- [EXERCISE INPUT]:
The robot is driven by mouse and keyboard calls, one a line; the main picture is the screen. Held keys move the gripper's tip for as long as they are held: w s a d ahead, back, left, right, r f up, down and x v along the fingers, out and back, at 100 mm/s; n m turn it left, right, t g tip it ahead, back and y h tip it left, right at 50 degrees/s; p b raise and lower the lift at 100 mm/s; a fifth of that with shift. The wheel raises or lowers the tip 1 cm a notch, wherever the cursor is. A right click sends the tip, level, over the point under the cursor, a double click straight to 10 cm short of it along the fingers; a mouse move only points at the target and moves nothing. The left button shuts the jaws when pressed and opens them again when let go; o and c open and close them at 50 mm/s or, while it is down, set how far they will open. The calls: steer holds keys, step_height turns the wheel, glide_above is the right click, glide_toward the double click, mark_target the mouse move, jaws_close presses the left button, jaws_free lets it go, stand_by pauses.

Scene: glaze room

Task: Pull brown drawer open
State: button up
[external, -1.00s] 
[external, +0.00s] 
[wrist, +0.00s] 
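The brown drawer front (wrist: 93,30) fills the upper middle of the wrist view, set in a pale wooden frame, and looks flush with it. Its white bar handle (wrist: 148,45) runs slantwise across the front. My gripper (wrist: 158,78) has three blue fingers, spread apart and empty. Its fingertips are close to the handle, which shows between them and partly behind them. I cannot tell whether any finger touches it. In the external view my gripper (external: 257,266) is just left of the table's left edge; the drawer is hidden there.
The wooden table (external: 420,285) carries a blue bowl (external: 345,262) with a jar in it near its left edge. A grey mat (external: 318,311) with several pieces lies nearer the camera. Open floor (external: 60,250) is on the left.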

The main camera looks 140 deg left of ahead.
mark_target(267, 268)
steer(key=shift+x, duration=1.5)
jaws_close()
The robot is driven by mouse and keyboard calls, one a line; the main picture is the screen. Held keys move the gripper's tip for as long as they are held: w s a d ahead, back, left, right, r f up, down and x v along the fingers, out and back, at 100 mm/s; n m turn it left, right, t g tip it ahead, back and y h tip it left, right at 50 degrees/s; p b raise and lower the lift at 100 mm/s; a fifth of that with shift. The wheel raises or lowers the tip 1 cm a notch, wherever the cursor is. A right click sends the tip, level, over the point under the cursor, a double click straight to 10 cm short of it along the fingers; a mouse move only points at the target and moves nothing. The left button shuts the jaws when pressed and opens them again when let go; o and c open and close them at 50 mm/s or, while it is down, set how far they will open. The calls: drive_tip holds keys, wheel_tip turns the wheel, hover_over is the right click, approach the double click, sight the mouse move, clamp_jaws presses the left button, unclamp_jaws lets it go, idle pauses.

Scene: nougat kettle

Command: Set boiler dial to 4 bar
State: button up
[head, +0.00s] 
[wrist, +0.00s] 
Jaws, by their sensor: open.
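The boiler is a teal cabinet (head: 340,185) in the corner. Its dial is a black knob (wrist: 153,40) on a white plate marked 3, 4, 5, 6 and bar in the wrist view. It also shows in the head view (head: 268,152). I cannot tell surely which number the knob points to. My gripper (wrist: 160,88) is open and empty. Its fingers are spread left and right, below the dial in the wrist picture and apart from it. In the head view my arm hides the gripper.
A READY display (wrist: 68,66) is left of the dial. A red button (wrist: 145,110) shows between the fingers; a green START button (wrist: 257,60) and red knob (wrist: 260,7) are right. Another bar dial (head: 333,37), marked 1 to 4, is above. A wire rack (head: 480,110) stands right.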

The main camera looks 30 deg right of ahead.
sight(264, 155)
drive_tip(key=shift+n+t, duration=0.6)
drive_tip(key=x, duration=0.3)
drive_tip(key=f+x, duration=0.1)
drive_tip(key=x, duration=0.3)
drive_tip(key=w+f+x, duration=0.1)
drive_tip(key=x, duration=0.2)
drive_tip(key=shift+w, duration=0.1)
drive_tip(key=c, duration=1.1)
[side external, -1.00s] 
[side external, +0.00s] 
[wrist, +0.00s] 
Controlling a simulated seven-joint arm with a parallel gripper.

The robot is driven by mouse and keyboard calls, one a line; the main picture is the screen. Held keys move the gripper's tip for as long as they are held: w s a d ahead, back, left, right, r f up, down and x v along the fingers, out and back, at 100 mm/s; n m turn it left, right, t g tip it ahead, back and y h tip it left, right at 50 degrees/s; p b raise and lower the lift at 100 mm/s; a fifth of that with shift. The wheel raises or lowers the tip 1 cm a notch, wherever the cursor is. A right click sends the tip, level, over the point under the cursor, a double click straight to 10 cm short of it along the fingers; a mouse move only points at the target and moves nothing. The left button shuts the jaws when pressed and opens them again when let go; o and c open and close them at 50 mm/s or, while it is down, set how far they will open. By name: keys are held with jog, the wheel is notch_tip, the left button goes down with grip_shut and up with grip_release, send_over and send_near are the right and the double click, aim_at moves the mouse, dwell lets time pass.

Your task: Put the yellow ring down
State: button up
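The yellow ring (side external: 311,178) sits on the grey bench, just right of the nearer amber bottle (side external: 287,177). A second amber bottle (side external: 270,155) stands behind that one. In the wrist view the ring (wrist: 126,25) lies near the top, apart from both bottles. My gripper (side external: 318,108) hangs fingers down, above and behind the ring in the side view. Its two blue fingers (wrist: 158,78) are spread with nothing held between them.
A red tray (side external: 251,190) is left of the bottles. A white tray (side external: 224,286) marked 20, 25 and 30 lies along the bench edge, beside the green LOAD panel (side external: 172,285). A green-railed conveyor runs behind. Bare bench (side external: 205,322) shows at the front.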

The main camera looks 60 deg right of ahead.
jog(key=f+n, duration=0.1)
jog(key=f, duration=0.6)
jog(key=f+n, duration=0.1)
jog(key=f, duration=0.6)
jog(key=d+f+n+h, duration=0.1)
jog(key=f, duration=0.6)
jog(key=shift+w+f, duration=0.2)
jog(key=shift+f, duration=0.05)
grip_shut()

- [PROMPT]: Find all lines holding the string "Scene" and copy them.

- [TASK RESPONSE]:
Scene: glaze room
Scene: nougat kettle

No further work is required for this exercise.